Ne siérait-il pas plutôt, pour nous donner l’illusion de rester dans le game, de voir la bouteille au quart pleine plutôt que celle aux trois quarts vide ? de se shooter — pardon, de s’enivrer de ces tours du cru (merci d’éviter les coquilles) que l’univers nous envie ? On ne remerciera jamais assez Jean Pruvost de s’être attelé à la tâche par le biais de ces 100  mots et expressions de la langue française qui ont conquis le monde, récemment édités au Figaro littéraire. C’est qu’il est des remèdes salvateurs qui mériteraient d’être remboursés par la Sécurité sociale. Pour être au trente-sixième dessous, cette dernière n’en est plus à une volée de marches près !
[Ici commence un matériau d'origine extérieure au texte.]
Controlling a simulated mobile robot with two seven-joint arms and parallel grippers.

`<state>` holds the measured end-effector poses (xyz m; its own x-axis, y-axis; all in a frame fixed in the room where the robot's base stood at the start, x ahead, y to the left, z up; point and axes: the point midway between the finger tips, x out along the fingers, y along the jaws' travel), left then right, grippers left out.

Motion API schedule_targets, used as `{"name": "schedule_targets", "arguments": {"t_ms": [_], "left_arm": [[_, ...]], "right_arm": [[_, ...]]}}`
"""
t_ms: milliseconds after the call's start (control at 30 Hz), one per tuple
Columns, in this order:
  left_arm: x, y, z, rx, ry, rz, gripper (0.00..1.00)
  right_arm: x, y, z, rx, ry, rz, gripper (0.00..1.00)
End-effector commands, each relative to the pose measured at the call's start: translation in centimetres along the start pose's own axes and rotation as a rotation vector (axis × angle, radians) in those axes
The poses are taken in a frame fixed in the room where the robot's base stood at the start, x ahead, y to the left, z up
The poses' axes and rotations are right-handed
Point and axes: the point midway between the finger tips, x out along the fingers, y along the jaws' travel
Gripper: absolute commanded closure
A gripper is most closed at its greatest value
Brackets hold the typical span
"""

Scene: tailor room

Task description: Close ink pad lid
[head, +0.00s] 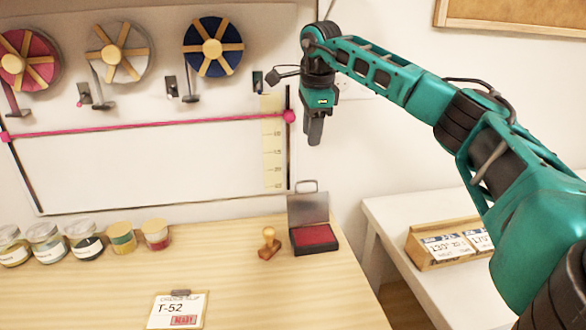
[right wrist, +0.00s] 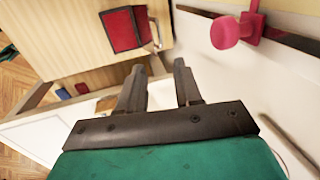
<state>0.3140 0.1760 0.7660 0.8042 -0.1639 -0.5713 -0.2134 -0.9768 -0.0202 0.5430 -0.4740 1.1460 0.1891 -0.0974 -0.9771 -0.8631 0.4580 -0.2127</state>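The ink pad (head: 314,238) lies on the right part of the wooden table, a dark case with a red pad. Its grey lid (head: 308,207) stands up, open, at the back edge, with a wire loop on top. In the right wrist view the red pad (right wrist: 122,31) shows at the top, with the lid edge-on beside it. My right gripper (head: 315,138) hangs above and behind the ink pad, apart from it. In the right wrist view its two fingers (right wrist: 158,82) are spread with nothing between them. My left gripper is not in view.
A wooden stamp (head: 269,244) stands just left of the ink pad. A clipboard card (head: 176,310) lies at the front. Several jars (head: 84,241) line the left back. A wall board with ribbon spools (head: 213,47) and a pink ribbon is behind. A white side table (head: 400,215) stands right.

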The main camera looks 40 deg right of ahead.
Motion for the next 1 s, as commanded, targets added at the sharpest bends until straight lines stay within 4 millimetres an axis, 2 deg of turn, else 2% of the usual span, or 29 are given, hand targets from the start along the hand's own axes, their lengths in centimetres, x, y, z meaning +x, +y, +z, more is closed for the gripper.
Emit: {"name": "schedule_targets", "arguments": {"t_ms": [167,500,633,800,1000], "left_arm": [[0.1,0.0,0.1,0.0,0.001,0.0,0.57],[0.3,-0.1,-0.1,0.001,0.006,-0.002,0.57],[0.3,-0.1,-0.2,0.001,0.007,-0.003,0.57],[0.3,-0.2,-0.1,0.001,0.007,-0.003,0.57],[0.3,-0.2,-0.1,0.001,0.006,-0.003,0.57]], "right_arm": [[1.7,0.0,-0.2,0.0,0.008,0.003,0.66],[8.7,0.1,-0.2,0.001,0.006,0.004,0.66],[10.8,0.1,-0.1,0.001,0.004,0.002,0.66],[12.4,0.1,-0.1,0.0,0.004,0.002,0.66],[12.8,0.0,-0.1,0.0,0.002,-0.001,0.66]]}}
N’allons pas pour autant nous voiler la face. On découvrira dans ce petit livre passionnant que le français sauve les meubles là où le Français est censé les avoir installés depuis toujours : dans la bouffe, au sein de laquelle nombre d’étrangers ne dédaignent pas de puiser « à la carte » ; dans le libertinage (notre « ménage à trois » se passe partout de traducteurs, tout comme l’invite célèbre « Voulez-vous coucher avec moi ? ») ; dans la mode enfin, surtout quand elle… flirte avec l’item précédent (à voir le succès remporté par nos « décolletés », « déshabillés » et « négligés », rien d’étonnant à ce que notre langue se retrouve aujourd’hui à poil !).
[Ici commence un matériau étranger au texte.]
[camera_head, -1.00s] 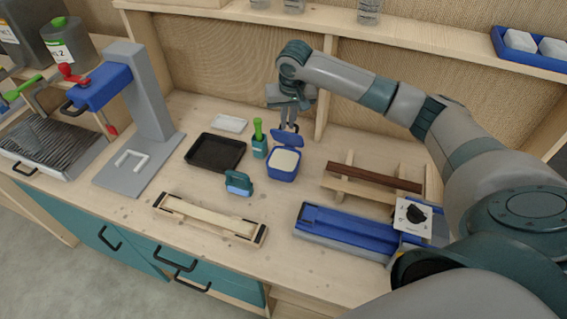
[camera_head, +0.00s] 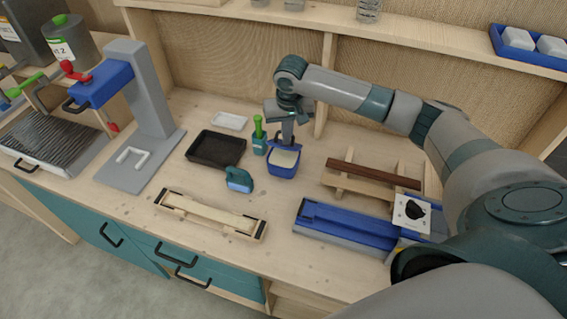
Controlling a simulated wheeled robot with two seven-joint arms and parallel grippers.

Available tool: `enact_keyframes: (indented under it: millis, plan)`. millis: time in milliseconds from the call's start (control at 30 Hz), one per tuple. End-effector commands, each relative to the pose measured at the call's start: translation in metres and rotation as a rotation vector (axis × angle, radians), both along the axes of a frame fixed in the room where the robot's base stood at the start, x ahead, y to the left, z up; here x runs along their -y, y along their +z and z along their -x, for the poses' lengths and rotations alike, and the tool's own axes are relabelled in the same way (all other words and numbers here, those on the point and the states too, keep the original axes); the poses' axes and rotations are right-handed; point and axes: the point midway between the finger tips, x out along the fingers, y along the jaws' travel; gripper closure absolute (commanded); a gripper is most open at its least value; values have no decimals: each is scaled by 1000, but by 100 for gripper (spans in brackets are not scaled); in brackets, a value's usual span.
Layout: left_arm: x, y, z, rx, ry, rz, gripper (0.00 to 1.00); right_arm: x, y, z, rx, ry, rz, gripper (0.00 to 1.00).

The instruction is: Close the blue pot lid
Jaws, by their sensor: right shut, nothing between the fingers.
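The blue pot (camera_head: 283,171) stands on the workbench near the middle. Its cream-coloured contents still show at the top, so it is not covered. The blue lid is at the back of the pot, largely hidden by my right gripper, and its exact angle is hard to tell. My right gripper (camera_head: 287,143) points down at the pot's back edge, at or close to the lid. It is shut with nothing in it. Whether it touches the lid cannot be told. My left gripper is not in view.
A green-handled brush in a holder (camera_head: 259,142) stands just left of the pot. A black tray (camera_head: 215,149) and a teal tool (camera_head: 239,180) are farther left. A wooden rack with a brown bar (camera_head: 374,174) and a blue fixture (camera_head: 345,224) lie to the right.

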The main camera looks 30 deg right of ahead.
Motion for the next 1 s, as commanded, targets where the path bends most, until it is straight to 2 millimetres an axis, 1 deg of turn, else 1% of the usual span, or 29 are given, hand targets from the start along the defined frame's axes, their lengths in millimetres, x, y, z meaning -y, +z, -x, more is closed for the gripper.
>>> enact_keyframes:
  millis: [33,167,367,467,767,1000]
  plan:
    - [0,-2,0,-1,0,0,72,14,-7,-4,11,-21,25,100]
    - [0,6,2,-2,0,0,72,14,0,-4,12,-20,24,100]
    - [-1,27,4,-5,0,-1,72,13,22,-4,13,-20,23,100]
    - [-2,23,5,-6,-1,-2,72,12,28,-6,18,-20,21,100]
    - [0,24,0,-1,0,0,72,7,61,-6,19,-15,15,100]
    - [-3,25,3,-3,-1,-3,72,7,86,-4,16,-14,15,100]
Que les pères la pudeur se rassurent : le coq national ne recouvre pas la voix que sur son tas de fumier. Ce n’est pas un hasard si notre « comme il faut » a réussi extra-muros. Il arrive même qu’honneur soit rendu (on se pince alors que l’unité nationale n’existe plus guère que dans les rêves de notre président) à notre « esprit de corps » ! Quand ce n’est pas à notre esprit tout court, puisque nos « bons mots » restent plébiscités, comme d’ailleurs ce « je-ne-sais-quoi » qui fera toujours la différence — se révélât-on, par définition, bien impuissant à préciser laquelle.
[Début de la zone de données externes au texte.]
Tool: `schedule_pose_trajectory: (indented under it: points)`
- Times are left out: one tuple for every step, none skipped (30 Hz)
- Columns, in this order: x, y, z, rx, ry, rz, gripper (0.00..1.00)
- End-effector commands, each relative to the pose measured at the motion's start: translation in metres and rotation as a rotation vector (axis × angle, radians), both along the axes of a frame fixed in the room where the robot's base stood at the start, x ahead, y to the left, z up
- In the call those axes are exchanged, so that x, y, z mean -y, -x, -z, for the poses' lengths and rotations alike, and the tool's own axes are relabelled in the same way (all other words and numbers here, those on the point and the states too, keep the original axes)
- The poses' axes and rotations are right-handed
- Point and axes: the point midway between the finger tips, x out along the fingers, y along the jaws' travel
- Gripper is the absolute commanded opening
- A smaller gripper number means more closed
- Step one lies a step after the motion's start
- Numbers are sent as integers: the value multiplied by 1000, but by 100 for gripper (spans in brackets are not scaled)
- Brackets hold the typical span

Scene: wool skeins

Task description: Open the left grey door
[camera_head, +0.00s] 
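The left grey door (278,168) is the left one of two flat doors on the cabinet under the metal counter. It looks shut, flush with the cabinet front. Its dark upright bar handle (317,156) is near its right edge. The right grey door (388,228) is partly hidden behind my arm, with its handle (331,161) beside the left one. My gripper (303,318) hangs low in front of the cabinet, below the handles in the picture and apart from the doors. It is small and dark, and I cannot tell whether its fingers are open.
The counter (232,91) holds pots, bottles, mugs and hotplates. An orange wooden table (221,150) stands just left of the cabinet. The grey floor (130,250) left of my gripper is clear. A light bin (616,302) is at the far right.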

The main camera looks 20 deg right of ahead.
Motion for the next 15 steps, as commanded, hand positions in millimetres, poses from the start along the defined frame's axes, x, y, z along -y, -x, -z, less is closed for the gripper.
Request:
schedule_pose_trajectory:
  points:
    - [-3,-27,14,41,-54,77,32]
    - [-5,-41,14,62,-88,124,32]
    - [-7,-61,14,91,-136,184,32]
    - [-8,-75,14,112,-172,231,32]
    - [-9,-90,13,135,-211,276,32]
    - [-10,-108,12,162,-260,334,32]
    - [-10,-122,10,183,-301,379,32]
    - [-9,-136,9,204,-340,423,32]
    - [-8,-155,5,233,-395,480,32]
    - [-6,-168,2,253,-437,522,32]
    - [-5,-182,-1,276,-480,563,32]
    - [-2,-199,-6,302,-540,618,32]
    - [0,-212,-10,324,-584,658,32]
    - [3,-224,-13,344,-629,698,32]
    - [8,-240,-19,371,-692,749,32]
Les rabat-joie jugeront que, dans l’univers impitoya-a-ble qui est devenu le nôtre, ces satisfactions d’amour-propre ont un parfum d’arrière-garde : ne nous réconcilient-elles pas avec notre passé plus qu’elles ne nous promettent un avenir ? Les pragmatiques leur répondront que, compte tenu de ce que ledit avenir semble nous réserver, c’est déjà ça !

 

100 mots et expressions de la langue française qui ont conquis le monde, par Jean Pruvost (Le Figaro littéraire) ; 146 p. 15,5 x 15,8 cm ; 9,90 €.